Recorded data |
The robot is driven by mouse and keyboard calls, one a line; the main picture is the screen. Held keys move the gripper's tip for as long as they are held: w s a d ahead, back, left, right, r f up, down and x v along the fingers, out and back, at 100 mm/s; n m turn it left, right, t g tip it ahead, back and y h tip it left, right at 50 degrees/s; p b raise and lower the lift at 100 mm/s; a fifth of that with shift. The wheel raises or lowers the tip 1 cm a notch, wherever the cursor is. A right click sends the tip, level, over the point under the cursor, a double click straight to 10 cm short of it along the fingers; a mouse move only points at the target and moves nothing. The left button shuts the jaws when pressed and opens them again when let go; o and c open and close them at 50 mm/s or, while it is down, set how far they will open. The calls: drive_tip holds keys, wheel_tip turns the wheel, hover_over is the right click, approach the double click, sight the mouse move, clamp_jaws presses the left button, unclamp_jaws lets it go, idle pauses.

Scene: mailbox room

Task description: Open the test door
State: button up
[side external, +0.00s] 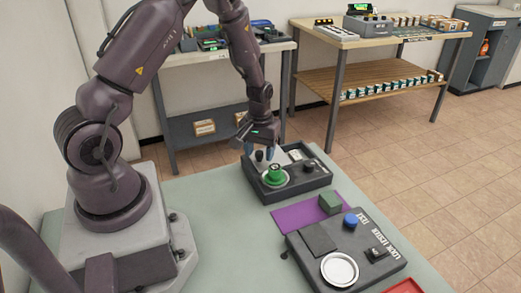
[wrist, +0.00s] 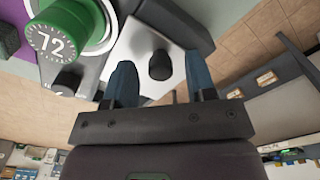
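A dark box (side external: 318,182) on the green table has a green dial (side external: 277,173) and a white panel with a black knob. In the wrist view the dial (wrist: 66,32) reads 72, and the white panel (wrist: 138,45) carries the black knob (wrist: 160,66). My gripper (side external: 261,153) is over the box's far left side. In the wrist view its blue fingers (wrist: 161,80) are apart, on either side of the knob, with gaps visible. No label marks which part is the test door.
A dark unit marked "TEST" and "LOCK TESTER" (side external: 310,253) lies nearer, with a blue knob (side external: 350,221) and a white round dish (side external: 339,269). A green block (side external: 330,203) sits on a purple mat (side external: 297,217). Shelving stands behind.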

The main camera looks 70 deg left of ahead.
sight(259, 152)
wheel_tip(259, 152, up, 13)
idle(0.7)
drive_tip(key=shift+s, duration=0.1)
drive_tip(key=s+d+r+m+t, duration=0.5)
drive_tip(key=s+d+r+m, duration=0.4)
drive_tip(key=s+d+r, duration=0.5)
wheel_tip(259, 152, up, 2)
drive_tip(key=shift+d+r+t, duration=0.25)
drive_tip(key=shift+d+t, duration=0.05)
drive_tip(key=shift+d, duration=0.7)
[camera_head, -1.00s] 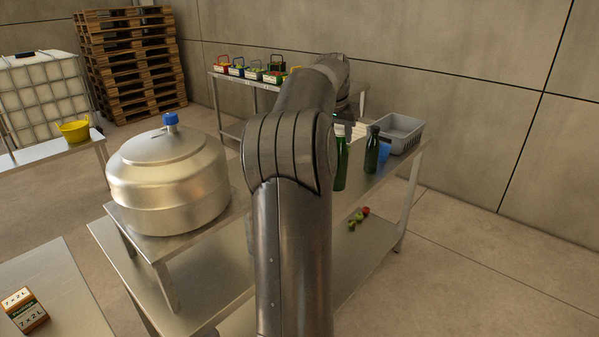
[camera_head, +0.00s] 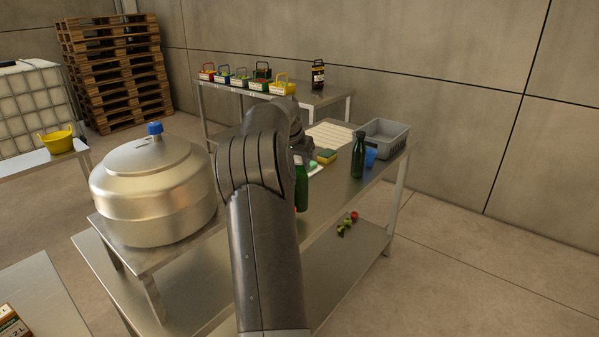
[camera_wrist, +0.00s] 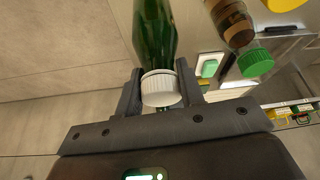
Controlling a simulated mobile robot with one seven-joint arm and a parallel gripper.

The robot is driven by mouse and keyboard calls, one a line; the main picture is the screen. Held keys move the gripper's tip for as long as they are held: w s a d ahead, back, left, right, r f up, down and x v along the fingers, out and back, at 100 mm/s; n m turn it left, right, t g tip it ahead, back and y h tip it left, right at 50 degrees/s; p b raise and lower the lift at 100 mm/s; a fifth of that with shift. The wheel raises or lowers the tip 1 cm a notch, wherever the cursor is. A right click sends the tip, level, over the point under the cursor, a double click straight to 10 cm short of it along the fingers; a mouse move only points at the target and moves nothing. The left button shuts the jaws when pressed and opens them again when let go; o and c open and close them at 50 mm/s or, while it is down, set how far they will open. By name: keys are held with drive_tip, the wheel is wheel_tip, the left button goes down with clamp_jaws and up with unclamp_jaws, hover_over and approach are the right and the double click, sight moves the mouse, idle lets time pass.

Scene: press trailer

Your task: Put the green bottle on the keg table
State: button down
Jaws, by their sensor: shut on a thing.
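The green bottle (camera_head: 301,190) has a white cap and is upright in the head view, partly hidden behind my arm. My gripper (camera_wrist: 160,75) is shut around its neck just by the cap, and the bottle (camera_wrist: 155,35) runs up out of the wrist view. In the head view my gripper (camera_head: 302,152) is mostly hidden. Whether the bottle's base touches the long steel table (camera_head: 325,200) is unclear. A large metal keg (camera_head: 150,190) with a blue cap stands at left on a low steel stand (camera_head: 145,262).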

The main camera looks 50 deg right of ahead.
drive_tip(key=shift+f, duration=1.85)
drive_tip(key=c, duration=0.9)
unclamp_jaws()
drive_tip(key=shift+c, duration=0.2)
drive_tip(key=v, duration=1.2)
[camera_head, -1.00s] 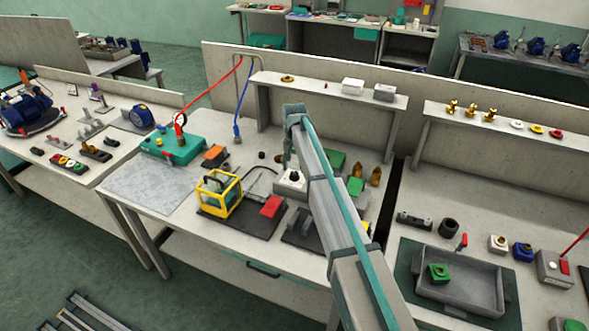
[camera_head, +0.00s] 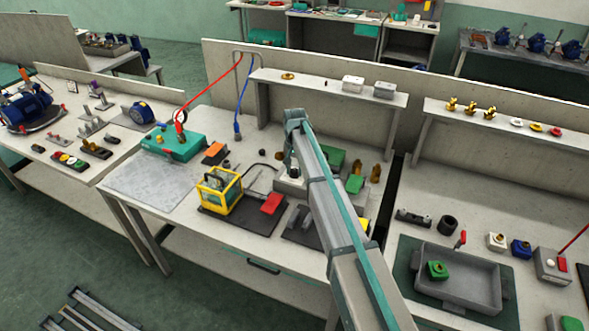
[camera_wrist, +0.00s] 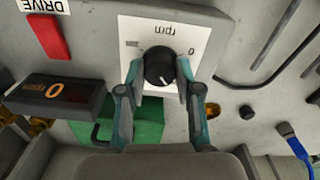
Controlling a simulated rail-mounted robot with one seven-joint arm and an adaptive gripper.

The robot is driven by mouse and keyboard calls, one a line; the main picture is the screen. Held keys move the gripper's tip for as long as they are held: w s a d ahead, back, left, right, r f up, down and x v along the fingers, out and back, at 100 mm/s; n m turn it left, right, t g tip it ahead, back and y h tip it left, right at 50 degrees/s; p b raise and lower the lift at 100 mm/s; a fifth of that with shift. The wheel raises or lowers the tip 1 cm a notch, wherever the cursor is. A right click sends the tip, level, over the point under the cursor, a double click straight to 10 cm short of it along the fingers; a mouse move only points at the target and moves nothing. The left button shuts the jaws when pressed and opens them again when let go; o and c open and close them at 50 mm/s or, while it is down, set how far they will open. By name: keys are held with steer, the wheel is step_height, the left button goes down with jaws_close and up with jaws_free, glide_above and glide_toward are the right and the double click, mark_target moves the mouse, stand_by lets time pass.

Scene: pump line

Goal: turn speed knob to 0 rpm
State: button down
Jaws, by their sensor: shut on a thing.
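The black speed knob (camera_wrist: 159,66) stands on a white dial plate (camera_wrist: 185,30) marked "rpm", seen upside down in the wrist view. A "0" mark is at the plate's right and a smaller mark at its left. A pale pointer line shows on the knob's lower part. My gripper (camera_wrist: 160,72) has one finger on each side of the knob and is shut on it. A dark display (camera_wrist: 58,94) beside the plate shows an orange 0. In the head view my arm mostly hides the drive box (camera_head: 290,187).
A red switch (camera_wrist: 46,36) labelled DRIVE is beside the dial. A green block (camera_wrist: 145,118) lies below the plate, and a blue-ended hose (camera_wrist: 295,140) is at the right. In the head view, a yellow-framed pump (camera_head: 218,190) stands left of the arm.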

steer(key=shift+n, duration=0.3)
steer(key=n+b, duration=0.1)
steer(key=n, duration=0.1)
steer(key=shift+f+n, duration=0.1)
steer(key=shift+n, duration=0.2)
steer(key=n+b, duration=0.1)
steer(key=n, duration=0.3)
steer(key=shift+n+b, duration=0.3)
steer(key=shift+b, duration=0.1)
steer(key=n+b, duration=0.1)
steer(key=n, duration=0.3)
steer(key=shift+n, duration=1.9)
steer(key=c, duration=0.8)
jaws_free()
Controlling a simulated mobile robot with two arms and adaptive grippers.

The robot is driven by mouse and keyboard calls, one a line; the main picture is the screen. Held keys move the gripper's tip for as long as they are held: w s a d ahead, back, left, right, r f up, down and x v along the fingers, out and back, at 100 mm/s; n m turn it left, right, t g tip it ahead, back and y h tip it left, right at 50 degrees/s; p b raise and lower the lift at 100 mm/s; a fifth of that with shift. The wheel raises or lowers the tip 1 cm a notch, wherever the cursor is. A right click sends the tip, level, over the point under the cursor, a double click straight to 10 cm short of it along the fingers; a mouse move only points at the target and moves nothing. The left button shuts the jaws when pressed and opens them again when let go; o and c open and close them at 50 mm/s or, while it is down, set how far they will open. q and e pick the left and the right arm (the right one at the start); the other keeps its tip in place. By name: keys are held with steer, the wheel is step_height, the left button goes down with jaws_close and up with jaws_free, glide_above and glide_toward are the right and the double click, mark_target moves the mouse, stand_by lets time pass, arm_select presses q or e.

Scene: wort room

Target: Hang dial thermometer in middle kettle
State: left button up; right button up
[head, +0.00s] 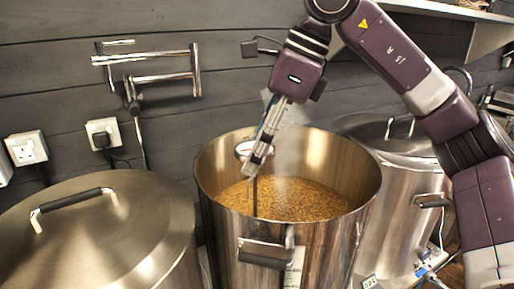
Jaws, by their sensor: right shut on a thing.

Exercise aim | Give the lines again word for word, from the start of the records to the line holding "[side external, +0.00s]", both included, and leave out any picture.

The completed task |
The robot is driven by mouse and keyboard calls, one a line; the main picture is the screen. Held keys move the gripper's tip for as long as they are held: w s a d ahead, back, left, right, r f up, down and x v along the fingers, out and back, at 100 mm/s; n m turn it left, right, t g tip it ahead, back and y h tip it left, right at 50 degrees/s; p b raise and lower the lift at 100 mm/s; a fifth of that with shift. The wheel raises or lowers the tip 1 cm a notch, wherever the cursor is. A right click sends the tip, level, over the point under the cursor, a double click straight to 10 cm short of it along the fingers; a mouse move only points at the target and moves nothing. The left button shuts the jaws when pressed and opens them again when let go; o and c open and close them at 50 mm/s or, while it is down, set how far they will open. The calls: drive_tip holds keys, wheel_tip turns the wheel, hover_over is the right click, approach the double click, sight the mouse move, clamp_jaws presses the left button, unclamp_jaws lets it go, idle pauses.

Scene: mailbox room

Task description: Open the test door
State: button up
[side external, +0.00s] 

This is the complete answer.